Uno dei punti fermi e forti del quindicennio di Dellai è stata l’enfasi su ricerca e innovazione, applicata anche al settore edile. Molto si è detto (anche su QT) sui notevoli risultati ottenuti dalle case in legno progettate grazie alle ricerche dell’Ivalsa: è ancora del 2007 la casa in legno trentino di sette piani che nei laboratori giapponesi resistette, prima al mondo, a un terremoto di magnitudo 7,2 Richter. Un risultato, negli ambienti tecnici, di risonanza mondiale, e da allora Ivalsa ha implementato altre caratteristiche (prima tra tutte la resistenza al fuoco); insomma il Trentino è in grado di produrre abitazioni in legno di eccezionale qualità.
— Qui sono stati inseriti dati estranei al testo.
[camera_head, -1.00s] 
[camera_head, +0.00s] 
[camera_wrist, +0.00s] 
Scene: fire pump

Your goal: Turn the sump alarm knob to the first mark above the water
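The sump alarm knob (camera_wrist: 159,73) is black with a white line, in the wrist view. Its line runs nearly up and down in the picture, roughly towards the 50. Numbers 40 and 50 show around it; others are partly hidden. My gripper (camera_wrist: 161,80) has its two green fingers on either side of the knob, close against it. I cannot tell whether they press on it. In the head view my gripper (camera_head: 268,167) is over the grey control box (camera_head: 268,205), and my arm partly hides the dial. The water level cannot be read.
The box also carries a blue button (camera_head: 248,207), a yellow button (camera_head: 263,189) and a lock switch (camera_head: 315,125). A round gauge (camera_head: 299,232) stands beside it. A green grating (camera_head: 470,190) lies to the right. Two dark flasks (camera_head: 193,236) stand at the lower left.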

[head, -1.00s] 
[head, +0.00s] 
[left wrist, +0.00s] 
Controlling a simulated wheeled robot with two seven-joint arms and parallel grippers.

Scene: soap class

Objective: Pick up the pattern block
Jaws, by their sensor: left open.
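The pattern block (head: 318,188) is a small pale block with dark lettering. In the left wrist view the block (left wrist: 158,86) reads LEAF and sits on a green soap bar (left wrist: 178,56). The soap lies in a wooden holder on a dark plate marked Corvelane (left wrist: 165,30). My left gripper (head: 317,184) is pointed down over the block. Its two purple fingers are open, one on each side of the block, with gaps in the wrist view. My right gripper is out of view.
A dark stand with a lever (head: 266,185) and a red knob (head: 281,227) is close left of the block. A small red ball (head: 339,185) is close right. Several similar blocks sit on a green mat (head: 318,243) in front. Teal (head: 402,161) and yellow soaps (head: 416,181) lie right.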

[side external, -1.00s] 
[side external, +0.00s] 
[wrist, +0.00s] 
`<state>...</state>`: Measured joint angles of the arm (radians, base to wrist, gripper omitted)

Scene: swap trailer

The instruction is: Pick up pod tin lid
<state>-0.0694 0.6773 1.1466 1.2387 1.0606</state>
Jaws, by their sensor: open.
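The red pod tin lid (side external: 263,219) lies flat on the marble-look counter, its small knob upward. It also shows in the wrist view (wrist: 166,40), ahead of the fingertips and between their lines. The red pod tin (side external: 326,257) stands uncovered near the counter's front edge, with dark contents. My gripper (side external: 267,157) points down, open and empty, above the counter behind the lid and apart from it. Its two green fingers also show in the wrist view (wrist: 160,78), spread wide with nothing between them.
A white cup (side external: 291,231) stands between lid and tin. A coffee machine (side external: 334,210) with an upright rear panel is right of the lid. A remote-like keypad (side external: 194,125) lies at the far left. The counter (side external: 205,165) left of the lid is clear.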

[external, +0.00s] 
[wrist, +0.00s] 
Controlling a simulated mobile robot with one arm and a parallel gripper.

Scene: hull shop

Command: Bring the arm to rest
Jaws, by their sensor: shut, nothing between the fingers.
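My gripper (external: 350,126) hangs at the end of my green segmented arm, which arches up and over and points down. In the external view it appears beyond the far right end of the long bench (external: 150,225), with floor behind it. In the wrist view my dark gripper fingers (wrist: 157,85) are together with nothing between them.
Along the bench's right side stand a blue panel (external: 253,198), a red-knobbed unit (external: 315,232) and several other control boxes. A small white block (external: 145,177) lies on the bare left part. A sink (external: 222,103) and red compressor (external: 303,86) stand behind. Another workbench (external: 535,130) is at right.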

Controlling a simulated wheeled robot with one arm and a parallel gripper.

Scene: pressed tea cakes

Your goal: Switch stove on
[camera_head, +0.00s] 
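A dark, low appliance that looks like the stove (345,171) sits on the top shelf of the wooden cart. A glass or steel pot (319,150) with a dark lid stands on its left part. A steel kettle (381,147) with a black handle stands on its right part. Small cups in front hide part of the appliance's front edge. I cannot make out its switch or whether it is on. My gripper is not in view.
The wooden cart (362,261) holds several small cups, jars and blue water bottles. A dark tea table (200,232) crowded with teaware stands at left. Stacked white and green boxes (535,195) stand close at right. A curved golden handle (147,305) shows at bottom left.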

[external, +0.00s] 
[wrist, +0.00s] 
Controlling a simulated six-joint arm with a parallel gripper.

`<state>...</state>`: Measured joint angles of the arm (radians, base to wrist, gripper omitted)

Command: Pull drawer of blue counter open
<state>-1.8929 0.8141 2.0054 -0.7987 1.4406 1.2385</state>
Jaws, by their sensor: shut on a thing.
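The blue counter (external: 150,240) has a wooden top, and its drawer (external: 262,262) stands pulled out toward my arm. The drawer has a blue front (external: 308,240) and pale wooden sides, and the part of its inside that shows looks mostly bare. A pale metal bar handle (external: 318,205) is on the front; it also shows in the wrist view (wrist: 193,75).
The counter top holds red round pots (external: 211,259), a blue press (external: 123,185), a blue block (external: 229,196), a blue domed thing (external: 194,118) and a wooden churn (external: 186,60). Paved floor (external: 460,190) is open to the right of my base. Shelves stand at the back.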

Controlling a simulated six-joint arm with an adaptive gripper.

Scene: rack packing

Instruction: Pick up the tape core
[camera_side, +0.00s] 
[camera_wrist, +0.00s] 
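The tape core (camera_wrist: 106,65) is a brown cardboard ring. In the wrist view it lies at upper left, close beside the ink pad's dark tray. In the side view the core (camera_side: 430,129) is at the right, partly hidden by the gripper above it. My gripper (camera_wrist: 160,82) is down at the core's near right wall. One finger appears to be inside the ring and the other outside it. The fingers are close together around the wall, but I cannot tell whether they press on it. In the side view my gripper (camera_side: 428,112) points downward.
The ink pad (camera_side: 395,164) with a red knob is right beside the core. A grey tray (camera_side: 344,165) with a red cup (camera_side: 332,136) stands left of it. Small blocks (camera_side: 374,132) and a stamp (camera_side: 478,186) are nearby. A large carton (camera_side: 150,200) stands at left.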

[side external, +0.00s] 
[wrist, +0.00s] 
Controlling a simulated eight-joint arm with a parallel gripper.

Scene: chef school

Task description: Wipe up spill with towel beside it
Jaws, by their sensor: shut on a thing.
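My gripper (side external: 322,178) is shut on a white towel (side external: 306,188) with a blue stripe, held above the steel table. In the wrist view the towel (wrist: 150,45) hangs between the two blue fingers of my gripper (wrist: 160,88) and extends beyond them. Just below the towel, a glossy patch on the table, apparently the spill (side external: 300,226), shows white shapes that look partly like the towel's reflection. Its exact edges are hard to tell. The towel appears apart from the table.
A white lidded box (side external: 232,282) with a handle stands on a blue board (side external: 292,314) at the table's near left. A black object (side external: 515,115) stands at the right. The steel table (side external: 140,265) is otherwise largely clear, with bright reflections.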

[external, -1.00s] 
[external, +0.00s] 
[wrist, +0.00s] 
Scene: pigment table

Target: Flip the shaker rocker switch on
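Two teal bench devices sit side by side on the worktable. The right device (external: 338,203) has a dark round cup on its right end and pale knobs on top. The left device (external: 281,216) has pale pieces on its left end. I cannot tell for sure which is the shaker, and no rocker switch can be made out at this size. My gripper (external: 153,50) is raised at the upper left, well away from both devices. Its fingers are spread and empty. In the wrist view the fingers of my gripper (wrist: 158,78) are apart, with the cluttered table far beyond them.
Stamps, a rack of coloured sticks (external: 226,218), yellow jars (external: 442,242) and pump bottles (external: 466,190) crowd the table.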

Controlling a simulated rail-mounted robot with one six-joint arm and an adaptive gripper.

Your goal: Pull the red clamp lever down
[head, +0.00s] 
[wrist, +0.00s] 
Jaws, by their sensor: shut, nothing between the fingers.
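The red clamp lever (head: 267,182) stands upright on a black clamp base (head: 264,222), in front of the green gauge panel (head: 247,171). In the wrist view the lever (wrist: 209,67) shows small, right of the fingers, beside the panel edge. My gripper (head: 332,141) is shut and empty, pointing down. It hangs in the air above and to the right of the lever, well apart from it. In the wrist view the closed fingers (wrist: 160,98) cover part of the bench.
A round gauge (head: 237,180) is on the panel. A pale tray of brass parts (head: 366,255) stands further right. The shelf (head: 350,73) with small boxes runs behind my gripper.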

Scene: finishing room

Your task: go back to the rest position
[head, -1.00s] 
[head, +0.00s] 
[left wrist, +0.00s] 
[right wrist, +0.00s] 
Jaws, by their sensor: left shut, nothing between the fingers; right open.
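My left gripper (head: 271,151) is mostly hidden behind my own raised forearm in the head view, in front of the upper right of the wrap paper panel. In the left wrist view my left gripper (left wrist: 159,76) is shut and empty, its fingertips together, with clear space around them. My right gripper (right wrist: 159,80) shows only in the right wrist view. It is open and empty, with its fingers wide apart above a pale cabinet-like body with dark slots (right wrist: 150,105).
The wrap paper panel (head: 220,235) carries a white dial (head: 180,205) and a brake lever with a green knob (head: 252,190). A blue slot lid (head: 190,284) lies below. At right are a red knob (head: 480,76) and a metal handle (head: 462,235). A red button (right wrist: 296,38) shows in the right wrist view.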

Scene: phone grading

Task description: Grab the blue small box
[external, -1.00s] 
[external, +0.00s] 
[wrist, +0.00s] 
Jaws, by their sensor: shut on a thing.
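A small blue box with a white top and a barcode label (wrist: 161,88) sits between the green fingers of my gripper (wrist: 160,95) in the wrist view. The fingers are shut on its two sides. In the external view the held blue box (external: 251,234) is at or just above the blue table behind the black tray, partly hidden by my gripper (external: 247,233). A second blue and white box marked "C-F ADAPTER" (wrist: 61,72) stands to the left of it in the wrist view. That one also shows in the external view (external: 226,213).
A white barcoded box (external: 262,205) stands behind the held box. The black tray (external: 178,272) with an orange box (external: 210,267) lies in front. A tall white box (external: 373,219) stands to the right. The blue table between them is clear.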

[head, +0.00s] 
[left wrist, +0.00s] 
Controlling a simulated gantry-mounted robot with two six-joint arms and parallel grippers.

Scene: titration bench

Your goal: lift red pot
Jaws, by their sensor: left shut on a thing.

Ma non a livello industriale. Nel novembre 2012 un esperto in commercializzazione sul mercato giapponese propose la creazione di un consorzio per la penetrazione delle nostre case in legno nel mercato nipponico come negli altri mercati asiatici, molto recettivi anche per motivi culturali: da loro l’abitazione in legno è la norma, da noi uno sfizio. Ma niente si è mosso. Esistono piccole industrie nelle nostre valli che producono, e bene, queste case. Ma sono numeri limitati, è una produzione di nicchia. E dal momento che non soffrono la crisi, questi piccoli imprenditori non hanno intenzione di cambiare registro, e men che mai di consorziarsi. La Pat potrebbe lei intervenire, per esempio vincolando i propri appalti alla realizzazione in legno. Ma non lo fa: significherebbe rivoluzionare l’intero settore. I sindacati - gli va dato atto - si sono mossi in questa direzione, presentando una serie di proposte che, scontando il ridimensionamento del settore, puntano su una sua qualificazione, richiedendo più controlli mirati, e appalti rivolti al risparmio energetico e alla nuova edilizia. “Su questo stiamo stanando le imprese, che si dicono d’accordo” commenta Zabbeni. La Provincia invece va avanti sulla solita strada: interventi assistenziali a pioggia. E con l’innovazione che rimane il fiore all’occhiello su un vestito ormai consunto.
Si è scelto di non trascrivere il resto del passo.